--- What is expected ---
In the data below, find every line that has the string "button", and copy it.

>>>

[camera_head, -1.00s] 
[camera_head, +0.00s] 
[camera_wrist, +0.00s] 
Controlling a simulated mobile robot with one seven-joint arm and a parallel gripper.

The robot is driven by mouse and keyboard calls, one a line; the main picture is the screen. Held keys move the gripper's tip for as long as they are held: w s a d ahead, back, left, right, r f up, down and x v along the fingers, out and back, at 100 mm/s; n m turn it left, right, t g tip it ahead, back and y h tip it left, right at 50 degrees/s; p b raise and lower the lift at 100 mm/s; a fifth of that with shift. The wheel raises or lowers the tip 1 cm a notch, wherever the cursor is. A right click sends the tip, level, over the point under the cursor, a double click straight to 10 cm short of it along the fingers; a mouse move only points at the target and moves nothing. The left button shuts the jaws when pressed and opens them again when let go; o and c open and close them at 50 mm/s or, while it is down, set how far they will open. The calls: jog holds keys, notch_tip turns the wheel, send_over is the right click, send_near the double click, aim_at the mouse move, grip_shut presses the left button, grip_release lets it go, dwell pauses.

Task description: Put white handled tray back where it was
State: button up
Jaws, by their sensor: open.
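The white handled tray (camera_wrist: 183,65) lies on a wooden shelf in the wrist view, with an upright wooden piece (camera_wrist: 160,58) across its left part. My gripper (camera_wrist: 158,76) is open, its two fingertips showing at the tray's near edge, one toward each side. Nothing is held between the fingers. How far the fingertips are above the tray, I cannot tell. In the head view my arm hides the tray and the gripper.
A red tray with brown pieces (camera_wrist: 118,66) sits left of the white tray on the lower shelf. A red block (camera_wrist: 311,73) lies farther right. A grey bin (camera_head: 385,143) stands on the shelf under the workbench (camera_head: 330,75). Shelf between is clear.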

<<<

--- Task solution ---
The robot is driven by mouse and keyboard calls, one a line; the main picture is the screen. Held keys move the gripper's tip for as long as they are held: w s a d ahead, back, left, right, r f up, down and x v along the fingers, out and back, at 100 mm/s; n m turn it left, right, t g tip it ahead, back and y h tip it left, right at 50 degrees/s; p b raise and lower the lift at 100 mm/s; a fifth of that with shift. The wheel raises or lowers the tip 1 cm a notch, wherever the cursor is. A right click sends the tip, level, over the point under the cursor, a double click straight to 10 cm short of it along the fingers; a mouse move only points at the target and moves nothing. The left button shuts the jaws when pressed and opens them again when let go; o and c open and close them at 50 mm/s or, while it is down, set how far they will open. The calls: jog holds keys, notch_tip turns the wheel, send_over is the right click, send_near the double click, aim_at the mouse move, grip_shut presses the left button, grip_release lets it go, dwell pauses.
State: button up

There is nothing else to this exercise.